Saturday, November 08, 2008

I Dream of Gini

The ruling class and their sycophants among the media and scattered among the population are nervous about Obama. His election has caused an uproar in their delicate nervous systems, but I don't think they have anything to worry about.

Obama has already signaled that he's willing to engage in an elaborate balancing act. Remember, he wants everybody to get along and love each other, and that pretty much puts the kaibosh on the possibility of class warfare, unless some members of the ruling class really nut up and order their goons to start kicking ass and taking names, as they did in Denver and Minneapolis.

How can we tell whether a society is fair and equitable? I know there are some people who think I'm a crazed Marxist for even suggesting that there is such a thing as a predatory ruling class in this country. However, the numbers prove that just such a group of our fellow citizens exists among us.

The Gini Coefficient is a useful little statistic. It's a measure of income inequality within a society, invented by an Italian statistician, Corrado Gini, in 1912.

It works like this: If the society whose income inequality you want to measure consists of two families, and one of the families has nothing and the other has everything, its Gini Coefficient is 1. If family A has 25 percent of the wealth and family B has 75 percent of it, then the Gini Coefficient is .75.

Historically, the Gini Coefficient in this country grew smaller between the time of the Great Depression and the end of Jimmy Carter's administration, as the tendency during the New Deal and its aftermath was toward greater degrees of income equality.

For example: 1950 -- the bottom quintile of American income earners gets 4.5 percent of all income, middle quintile gets 17.4, top quintile gets 42.7 -- Gini Coefficient is .379.

In 1960 it's .364, and in 1970 .353.

The inequality reflected by the Gini Coefficient starts increasing again during Carter's last year in office (1980), rising that year to 1964 levels, then goes to .396 in 1990.

In 2000, at the end of the Clinton Years, the quintile income breakdown is bottom, 3.6%; second, 8.9%; middle, 14.9%; fourth, 23%; top, 49.8%, with the top one percent of income earners making 22.1% of the country's total income from all sources.

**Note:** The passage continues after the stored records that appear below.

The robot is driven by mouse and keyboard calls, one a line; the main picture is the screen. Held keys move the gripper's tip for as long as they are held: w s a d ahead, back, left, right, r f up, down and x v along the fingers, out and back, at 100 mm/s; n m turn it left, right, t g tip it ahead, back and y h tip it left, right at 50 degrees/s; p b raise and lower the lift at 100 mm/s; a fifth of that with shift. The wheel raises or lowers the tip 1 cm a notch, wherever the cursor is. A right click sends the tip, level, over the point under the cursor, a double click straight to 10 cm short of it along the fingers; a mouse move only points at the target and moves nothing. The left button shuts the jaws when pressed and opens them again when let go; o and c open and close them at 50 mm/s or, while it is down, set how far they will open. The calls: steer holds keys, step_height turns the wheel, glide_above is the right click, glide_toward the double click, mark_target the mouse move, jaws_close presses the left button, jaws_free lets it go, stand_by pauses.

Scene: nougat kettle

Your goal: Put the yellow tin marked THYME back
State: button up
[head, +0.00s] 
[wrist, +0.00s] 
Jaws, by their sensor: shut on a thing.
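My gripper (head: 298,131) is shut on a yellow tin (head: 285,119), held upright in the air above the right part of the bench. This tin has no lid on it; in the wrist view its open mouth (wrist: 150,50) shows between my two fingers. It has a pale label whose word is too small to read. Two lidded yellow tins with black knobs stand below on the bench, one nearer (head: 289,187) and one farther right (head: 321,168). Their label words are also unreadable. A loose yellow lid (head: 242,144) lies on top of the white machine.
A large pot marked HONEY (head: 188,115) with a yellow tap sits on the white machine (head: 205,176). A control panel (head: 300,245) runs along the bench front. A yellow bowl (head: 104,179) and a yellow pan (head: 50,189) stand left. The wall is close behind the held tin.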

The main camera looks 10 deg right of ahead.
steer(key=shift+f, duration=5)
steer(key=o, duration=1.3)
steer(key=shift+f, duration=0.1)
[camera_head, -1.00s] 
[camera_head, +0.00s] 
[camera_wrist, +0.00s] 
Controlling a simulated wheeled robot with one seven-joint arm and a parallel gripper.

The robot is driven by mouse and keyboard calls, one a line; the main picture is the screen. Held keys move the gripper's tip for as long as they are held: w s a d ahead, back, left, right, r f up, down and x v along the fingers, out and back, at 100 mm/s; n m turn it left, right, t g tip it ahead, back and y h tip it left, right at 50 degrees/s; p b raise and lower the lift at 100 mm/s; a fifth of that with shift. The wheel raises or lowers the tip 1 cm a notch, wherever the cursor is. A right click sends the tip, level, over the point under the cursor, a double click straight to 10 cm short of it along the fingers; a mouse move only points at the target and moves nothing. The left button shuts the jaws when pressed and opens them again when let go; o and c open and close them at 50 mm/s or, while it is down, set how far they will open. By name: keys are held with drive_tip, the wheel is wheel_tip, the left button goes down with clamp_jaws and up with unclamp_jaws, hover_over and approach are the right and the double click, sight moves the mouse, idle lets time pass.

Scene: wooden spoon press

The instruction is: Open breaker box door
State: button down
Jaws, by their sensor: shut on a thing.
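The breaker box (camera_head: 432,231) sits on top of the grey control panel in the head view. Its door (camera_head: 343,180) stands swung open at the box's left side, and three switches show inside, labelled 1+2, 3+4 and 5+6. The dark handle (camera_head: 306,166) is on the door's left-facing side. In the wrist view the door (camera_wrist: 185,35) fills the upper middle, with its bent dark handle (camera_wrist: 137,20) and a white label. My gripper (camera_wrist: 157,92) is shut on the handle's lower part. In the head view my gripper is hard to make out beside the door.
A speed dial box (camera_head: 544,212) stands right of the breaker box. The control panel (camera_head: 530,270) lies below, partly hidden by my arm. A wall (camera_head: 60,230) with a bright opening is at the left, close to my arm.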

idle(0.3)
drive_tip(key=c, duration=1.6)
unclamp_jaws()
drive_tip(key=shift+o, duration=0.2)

The Gini Coefficient for that year is .43.

I wish I could find the Census Bureau website again, from which I originally copied these figures.

Since 2000, reflecting the ruling class's iron grip on the political process via its agents in the Bush regime, the Gini has crept up even further; in 2005 it hit .469, and in 2006, .47, the highest index ever reported. In 2007 it dropped a bit, to .463, as a result of the busting of the housing bubble and the consequent losses due to foreclosures and the sudden revelation of the major swindle formerly known as the derivatives market, and known today as "the meltdown."

This is unacceptable for a modern, industrialized country, and it's going to change. Compare our Gini with those of European nations and the raw injustice and gross deformity of the U.S.'s income inequality stands out in bold relief. The U.K.'s Gini is .34; in France it's .28; Norway's is likewise .28.

A country with a Gini as high as ours is more like a third-world society, in which a bunch of peasants who are rapidly transforming themselves into an impoverishd, slum-dwelling urban proletariat are ruled and robbed from behind high walls by a blue-blood aristocracy.

This is the path we've been on, and we need to put an end to it.

2 comments:

Joe said...

I read that Warren Buffet said that the rich class is winning the class war.

©∂†ß0X∑® said...

He sure did, but he's not happy about it.

Buffet is the exception that proves the rule -- a billionaire I admire and respect.